The Senate vote itself? The fact that most of those who voted against Manchin-Toomey managed to win re-election, despite the seething rage of the unwashed masses at their opposition to “common-sense gun control”?

Almost all of the single-issue voters are on the side of gun rights. The politicians know this, which is why it doesn’t matter what you or the two dozen or so gun control supporters Bloomberg can turn out to a rally think and it does matter what the NRA thinks.

The majority in favor, with the Gun Party having to resort to filibustering once again? That one?

Dude. :rolleyes:

True enough. There is a substantial faction for whom that’s all that matters - that’s why it’s fair to describe the view as quasi-religious, and unreceptive to any discussion.

Why do you think Baucus, Begich, Heitkamp, and Pryor voted against the Manchin-Toomey bill?

Their political power comes from their gun nut membership which makes up less than 1.6% of the population. It does not come from the other 98.4% of the population. And it certainly does not come from the 70% of American households who wisely choose not to own a gun at all.

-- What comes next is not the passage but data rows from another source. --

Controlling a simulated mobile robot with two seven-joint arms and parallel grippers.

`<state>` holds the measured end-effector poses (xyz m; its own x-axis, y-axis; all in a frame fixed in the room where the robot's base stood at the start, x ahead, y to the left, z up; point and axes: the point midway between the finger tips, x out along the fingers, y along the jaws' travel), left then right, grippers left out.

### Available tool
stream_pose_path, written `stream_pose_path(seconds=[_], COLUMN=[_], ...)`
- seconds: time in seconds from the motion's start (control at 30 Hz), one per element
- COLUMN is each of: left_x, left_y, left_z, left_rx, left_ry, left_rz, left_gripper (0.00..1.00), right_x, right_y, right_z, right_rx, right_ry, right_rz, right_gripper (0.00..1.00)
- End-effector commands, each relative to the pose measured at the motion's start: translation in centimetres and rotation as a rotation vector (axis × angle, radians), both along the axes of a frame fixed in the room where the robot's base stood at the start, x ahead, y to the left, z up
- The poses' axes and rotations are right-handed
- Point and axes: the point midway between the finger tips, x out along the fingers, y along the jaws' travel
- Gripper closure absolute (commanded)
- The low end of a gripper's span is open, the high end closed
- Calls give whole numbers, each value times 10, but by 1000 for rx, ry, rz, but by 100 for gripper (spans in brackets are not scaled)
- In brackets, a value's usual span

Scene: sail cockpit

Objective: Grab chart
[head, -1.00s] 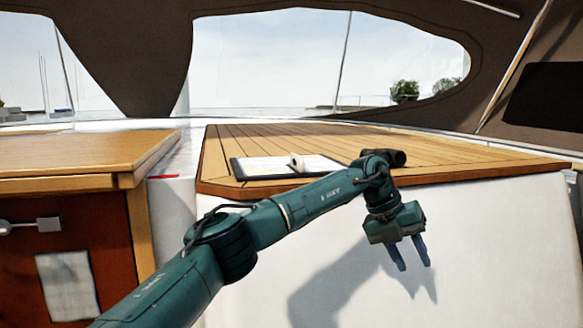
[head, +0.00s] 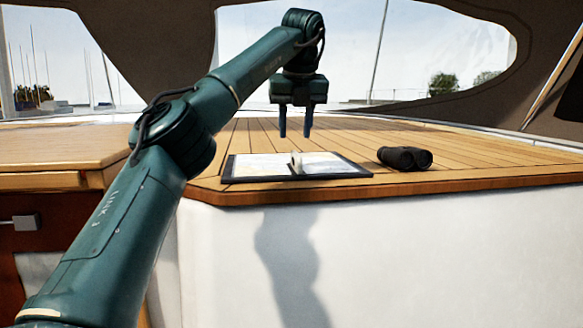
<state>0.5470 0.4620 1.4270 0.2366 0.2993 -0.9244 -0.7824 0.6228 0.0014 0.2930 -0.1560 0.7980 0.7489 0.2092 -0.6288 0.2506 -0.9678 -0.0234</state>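The chart (head: 257,167) lies flat on a dark board on the teak deck top, near its front edge. My right gripper is out of view.
A wooden counter (head: 50,150) is at the left. The white front wall (head: 400,260) drops below the teak edge. The teak behind the binoculars is clear.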

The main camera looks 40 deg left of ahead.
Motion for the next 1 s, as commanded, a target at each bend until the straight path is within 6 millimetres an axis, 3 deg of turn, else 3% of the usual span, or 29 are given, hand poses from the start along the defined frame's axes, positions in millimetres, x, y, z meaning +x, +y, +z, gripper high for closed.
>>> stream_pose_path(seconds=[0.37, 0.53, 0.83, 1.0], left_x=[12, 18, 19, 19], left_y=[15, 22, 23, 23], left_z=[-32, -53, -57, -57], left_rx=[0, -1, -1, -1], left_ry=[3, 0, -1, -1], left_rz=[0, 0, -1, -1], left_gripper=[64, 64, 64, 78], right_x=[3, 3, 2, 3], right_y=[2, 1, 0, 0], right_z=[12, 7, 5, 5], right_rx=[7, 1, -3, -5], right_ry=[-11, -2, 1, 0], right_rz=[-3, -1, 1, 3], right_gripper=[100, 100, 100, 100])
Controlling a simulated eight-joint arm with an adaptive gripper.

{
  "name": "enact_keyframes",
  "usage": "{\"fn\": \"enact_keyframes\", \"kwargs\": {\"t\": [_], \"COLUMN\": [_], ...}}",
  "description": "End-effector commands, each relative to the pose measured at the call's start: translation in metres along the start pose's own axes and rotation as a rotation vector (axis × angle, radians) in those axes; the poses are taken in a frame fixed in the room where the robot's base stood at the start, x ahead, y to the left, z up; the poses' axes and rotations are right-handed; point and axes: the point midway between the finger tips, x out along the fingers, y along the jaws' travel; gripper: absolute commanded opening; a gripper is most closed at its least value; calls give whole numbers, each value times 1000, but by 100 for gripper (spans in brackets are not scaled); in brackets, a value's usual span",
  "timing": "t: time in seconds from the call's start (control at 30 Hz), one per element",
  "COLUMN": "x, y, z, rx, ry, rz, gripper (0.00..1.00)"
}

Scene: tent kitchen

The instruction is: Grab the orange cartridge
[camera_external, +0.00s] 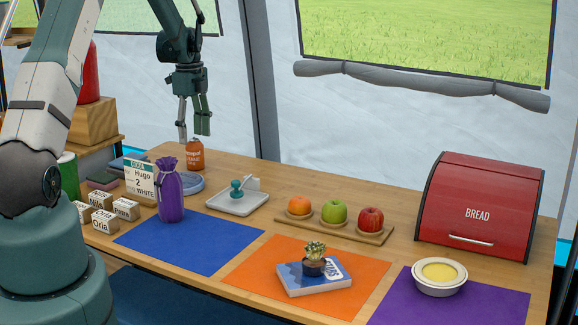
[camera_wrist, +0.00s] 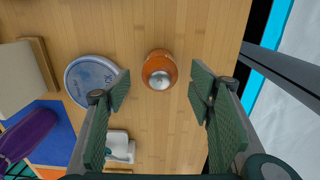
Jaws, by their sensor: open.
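The orange cartridge (camera_external: 195,154) stands upright at the far left part of the wooden table, with printed text on its side. In the wrist view the cartridge (camera_wrist: 159,70) shows from above, with a silvery top, between and slightly beyond my fingertips. My gripper (camera_external: 193,120) is open and empty above the cartridge in the external view, fingers pointing down. The wrist view shows its two green-padded fingers (camera_wrist: 158,92) spread wide, apart from the cartridge.
A round blue-grey dish (camera_wrist: 92,80) lies close beside the cartridge. A purple bag (camera_external: 170,192), a sign (camera_external: 140,180) and a white tray (camera_external: 238,203) stand nearby. Fruit on a board (camera_external: 334,226) and a red bread box (camera_external: 480,208) are further right.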

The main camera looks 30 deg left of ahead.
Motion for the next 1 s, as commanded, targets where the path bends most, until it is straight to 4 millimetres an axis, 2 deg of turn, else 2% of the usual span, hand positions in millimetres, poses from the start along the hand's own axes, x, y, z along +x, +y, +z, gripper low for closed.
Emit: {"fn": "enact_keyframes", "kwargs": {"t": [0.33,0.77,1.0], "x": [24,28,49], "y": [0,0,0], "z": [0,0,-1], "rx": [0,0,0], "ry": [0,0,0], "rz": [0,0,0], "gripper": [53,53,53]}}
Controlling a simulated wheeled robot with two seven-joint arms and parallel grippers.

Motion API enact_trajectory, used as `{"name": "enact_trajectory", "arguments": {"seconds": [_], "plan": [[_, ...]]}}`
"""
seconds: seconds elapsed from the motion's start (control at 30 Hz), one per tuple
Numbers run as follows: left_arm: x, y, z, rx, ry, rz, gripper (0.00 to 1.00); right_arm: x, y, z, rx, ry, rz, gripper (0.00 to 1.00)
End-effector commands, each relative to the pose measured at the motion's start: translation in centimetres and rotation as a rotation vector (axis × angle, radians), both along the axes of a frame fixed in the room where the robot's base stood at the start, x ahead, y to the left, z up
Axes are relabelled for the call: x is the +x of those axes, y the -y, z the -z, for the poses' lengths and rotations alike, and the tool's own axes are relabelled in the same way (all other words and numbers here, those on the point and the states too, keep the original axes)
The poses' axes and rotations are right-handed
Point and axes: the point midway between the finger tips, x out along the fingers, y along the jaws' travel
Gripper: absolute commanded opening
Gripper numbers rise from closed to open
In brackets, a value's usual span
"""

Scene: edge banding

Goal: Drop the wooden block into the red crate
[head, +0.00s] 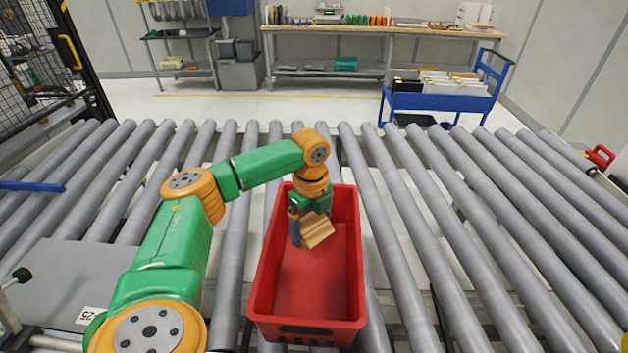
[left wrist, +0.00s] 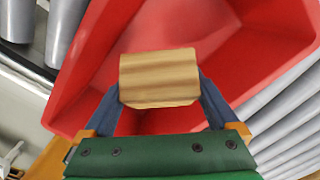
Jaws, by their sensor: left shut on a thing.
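The wooden block (head: 318,231) is light brown with visible grain. My left gripper (head: 306,228) is shut on it and holds it over the far half of the red crate (head: 282,311). In the left wrist view the block (left wrist: 160,78) sits between the two blue fingers of the gripper (left wrist: 164,92), with the red crate (left wrist: 255,40) behind it. The crate is open at the top and stands on the rollers. Its visible floor is bare. How far the block is above the crate floor is hard to tell. My right gripper is not in view.
The roller conveyor (head: 425,215) spans the view, with clear rollers on both sides of the crate. A grey panel (head: 70,277) lies at the left. A workbench (head: 380,29) and a blue cart (head: 440,101) stand beyond the conveyor.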

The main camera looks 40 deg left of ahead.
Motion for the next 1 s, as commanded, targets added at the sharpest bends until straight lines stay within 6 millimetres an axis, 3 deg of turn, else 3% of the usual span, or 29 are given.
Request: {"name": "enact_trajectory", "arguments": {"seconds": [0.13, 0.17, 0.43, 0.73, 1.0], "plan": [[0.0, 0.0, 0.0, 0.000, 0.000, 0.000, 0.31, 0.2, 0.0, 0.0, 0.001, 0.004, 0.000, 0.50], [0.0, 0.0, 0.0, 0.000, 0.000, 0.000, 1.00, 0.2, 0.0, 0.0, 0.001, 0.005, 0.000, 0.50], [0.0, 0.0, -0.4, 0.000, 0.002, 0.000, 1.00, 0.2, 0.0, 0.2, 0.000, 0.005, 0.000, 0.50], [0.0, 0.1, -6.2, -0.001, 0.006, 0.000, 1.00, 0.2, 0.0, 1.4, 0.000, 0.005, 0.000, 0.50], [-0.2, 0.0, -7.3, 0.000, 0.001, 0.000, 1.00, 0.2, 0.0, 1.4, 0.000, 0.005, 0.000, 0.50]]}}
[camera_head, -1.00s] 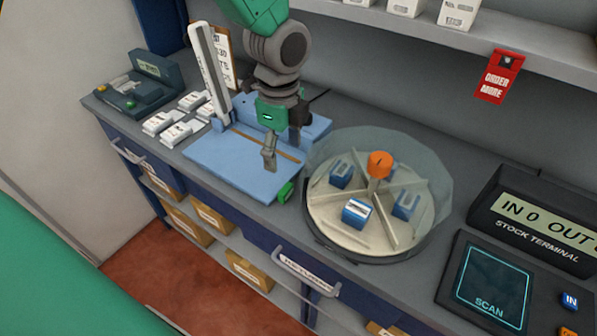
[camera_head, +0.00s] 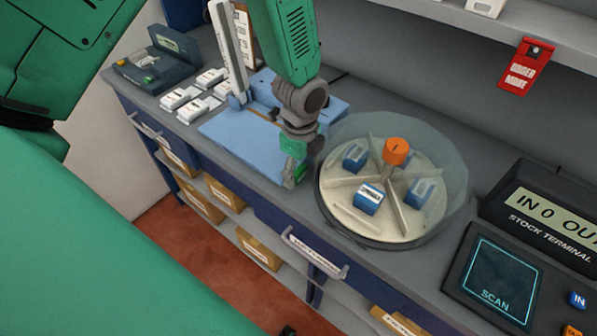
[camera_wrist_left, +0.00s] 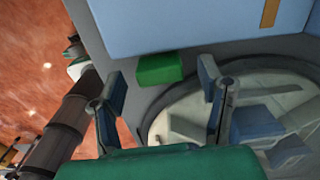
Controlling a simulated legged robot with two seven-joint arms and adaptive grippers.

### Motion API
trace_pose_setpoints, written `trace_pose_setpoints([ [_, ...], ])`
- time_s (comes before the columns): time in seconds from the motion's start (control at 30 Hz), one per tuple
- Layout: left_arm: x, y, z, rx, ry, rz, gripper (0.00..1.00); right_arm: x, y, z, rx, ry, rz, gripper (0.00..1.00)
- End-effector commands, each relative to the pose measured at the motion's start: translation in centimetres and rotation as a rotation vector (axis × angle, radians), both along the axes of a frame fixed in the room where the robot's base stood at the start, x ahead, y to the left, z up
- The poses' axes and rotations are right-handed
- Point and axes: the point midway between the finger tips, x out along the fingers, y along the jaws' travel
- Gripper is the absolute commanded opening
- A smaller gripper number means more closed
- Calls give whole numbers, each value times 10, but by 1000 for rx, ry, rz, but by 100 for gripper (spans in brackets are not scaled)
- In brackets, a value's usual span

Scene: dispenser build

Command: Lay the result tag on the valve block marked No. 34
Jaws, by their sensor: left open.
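A small green piece (camera_wrist_left: 160,68), possibly the result tag, lies at the edge of the blue mat in the left wrist view. In the head view my left gripper (camera_head: 291,178) is low over the mat's front right corner and mostly hides it. The left gripper (camera_wrist_left: 161,95) is open, with the green piece beyond and between its fingertips, apart from both. Several blue blocks with white labels, such as the front one (camera_head: 368,199), stand in compartments of the round turntable (camera_head: 345,221). Their numbers are too small to read. My right gripper is not in view.
A clear dome (camera_head: 440,150) rises around the turntable, with an orange knob (camera_head: 396,151) at its centre. The blue mat (camera_head: 240,140) carries a tall upright (camera_head: 226,45). White boxes (camera_head: 181,97) lie left of it. The stock terminal (camera_head: 535,215) stands at the right.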

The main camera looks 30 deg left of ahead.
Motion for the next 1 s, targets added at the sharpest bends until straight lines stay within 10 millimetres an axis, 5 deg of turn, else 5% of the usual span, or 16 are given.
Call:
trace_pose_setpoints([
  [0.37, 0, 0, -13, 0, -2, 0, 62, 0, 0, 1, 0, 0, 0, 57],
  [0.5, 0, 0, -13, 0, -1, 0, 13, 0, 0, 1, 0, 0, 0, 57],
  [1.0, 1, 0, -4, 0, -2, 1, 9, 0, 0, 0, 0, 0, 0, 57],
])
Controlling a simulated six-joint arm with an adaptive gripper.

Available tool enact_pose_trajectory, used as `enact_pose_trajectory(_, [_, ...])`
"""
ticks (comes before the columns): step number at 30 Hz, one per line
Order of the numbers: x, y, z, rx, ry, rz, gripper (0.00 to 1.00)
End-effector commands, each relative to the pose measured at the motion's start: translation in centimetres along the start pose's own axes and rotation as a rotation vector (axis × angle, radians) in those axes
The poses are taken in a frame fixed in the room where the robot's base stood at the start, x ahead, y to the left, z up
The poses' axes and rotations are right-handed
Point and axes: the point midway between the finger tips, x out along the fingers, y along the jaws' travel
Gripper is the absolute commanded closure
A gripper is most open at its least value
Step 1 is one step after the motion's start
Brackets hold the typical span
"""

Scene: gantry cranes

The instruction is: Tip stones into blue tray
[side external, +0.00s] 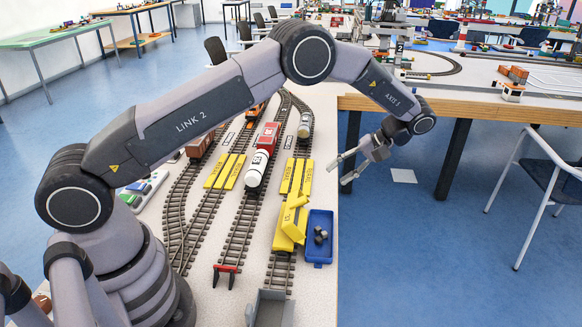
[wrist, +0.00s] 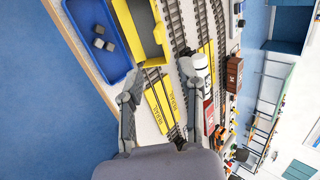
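The blue tray (side external: 318,254) lies on the white table beside the track, near its right edge. Several grey stones (side external: 321,236) lie in it; they also show in the wrist view (wrist: 99,41). The yellow tipper wagon (side external: 290,224) stands on the track just left of the tray, its bin tilted. In the wrist view, the visible inside of the bin (wrist: 150,35) shows no stones. My gripper (side external: 337,176) is open and empty, raised near the table's right edge, behind the tray in the side view. Both fingers (wrist: 157,84) show spread apart in the wrist view.
Yellow plates (side external: 297,176) lie between rails behind the wagon. A white tank wagon (side external: 257,168) and a red wagon (side external: 267,137) stand on the neighbouring track. A red buffer stop (side external: 227,270) is at the front. A wood-edged table (side external: 470,108) stands to the right.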

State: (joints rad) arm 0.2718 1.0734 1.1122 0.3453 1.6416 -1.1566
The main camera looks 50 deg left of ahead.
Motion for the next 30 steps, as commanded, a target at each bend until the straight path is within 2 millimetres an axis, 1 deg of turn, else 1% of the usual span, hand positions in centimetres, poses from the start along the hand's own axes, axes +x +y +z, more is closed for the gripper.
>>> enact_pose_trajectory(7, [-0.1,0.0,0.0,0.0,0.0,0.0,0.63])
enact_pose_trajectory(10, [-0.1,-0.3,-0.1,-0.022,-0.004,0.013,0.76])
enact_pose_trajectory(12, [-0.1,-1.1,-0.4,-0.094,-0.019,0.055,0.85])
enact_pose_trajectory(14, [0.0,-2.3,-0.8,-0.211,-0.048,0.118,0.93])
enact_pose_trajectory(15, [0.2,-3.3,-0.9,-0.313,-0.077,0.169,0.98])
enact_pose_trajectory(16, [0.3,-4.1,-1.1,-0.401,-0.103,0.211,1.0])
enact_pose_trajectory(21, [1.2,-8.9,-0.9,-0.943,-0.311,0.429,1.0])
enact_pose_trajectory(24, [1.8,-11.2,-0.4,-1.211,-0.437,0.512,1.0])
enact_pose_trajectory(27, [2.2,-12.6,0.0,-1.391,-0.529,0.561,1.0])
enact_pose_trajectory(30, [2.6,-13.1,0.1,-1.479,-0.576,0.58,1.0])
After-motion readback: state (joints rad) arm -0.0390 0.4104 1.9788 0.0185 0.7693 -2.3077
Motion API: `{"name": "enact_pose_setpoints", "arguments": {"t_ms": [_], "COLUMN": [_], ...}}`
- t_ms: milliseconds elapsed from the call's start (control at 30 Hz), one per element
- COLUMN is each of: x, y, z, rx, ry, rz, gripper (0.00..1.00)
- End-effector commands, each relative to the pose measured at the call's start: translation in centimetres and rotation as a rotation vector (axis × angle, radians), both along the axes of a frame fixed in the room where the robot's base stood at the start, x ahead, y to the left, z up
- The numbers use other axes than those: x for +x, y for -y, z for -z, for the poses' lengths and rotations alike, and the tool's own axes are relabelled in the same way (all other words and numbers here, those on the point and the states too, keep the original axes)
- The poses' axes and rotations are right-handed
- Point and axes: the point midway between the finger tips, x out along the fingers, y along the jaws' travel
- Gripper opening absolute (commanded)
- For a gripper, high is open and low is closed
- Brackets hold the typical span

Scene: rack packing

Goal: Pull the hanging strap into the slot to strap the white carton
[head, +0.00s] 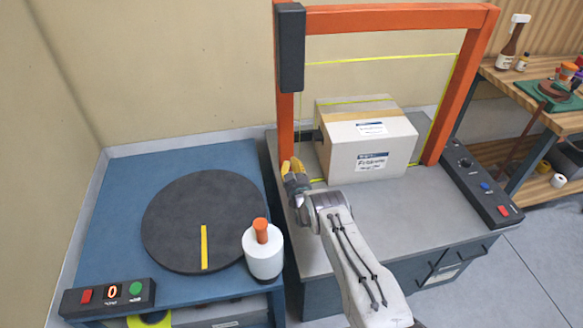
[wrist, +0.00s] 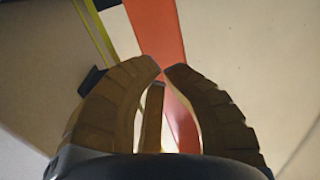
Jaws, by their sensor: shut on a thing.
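The white carton (head: 372,148), with printed labels, sits on the grey bench inside the orange arch. The thin yellow strap (head: 380,60) runs along the arch's top and down its right side, with a stretch near the left post. Yellow also shows across the carton's top and low at its left. A dark block (head: 311,136), perhaps the slot part, sits between left post and carton. My gripper (head: 291,166) is at the left post, left of the carton, shut on the strap; the gripped part is hidden. In the wrist view the fingertips (wrist: 163,70) nearly meet, with strap (wrist: 98,28) behind them.
The orange arch (head: 467,85) stands over the grey bench (head: 425,185), with a control strip (head: 478,185) at right. Left is a blue table (head: 115,190) with a black turntable (head: 180,225) and a white, orange-topped container (head: 262,255). A cluttered wooden shelf (head: 525,85) stands at right.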

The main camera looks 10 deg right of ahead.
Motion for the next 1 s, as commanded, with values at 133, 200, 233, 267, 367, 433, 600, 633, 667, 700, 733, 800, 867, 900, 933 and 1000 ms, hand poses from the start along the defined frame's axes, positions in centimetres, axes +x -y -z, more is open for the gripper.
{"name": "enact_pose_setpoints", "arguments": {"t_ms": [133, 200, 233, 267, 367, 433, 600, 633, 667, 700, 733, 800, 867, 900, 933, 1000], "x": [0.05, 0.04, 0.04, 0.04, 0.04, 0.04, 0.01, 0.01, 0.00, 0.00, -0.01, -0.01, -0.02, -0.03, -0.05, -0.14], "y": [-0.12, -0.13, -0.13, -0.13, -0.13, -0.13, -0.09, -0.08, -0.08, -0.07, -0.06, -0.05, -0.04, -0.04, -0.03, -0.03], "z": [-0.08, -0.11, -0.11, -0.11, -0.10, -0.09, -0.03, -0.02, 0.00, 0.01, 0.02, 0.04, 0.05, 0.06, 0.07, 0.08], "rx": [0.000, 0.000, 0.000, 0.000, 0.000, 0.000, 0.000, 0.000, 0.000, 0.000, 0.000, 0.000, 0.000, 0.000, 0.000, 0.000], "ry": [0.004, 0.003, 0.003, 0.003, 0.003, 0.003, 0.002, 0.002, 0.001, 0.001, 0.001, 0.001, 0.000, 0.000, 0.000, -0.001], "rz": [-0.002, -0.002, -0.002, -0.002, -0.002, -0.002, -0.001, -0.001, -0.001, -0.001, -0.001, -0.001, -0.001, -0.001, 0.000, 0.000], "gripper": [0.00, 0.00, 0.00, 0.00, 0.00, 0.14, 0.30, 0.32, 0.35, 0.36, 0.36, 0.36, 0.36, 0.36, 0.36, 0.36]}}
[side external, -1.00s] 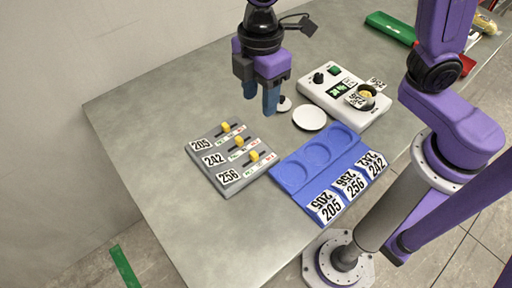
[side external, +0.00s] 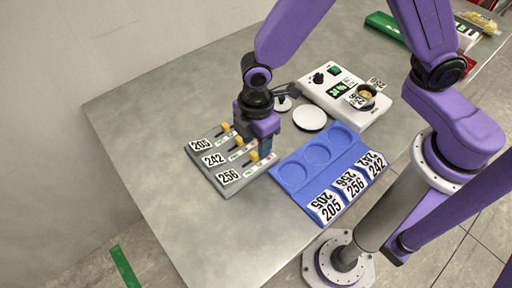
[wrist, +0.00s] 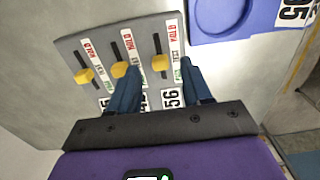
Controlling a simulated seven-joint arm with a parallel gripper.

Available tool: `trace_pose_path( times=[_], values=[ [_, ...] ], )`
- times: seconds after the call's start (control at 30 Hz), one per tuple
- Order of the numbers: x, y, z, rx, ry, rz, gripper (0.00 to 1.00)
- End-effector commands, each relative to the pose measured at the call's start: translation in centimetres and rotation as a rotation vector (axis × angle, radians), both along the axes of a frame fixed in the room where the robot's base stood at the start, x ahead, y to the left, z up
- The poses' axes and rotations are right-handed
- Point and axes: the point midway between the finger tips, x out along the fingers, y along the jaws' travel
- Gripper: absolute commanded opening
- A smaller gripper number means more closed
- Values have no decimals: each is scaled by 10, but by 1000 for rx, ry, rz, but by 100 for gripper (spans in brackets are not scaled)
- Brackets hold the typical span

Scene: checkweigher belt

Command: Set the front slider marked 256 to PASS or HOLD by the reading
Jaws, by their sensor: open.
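The grey slider panel (side external: 222,184) has three yellow knobs beside labels 205, 242 and 256. The 256 slider's knob (side external: 254,156) is the front one; in the wrist view its yellow knob (wrist: 160,64) lies between my fingertips, in the middle part of its slot. Red HOLD print is at the far end beside the slot, green print at the end near the label. My gripper (wrist: 160,68) is open over this knob; contact cannot be told. It also shows low over the panel in the side view (side external: 264,152). The green scale display (side external: 340,89) is too small to read.
A white scale (side external: 348,108) bears a cup (side external: 367,94) with yellowish contents. A blue tray (side external: 292,174) with round recesses and number labels lies right of the panel. A white disc (side external: 310,117) lies behind the tray. The table is clear left of the panel.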

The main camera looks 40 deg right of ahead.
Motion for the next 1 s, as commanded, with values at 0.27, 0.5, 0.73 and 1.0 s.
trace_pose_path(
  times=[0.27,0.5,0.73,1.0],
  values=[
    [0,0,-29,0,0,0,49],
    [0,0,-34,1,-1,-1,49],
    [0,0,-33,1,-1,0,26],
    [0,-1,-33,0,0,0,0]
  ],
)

The gun problem seems to be a lot like the old saying of park rangers trying to keep peace, quiet, and order in parks and campgrounds: 5% of the people cause 95% of the problems. In this case, look to the kinds of activist lunatics who belong to the NRA, who worship guns as a religion, who own at least a few dozen of them including the most dangerous models they can get their hands on, fervently believe they should carry them around everywhere, peddle phony and misleading statistics to the public implying that more guns will make a safer society, who block gun control efforts at every turn, and who believe that the overwhelmingly lower rates of gun violence in the rest of the civilized world is some kind of incomprehensible enduring mystery.

Would these be the “motivated and knowledgeable citizens” who think Wayne Lapierre is a sensible voice of reason? The guy the New York Times called “mendacious, delusional, almost deranged”?

No, as noted above, “shit load of gun nuts” is correct.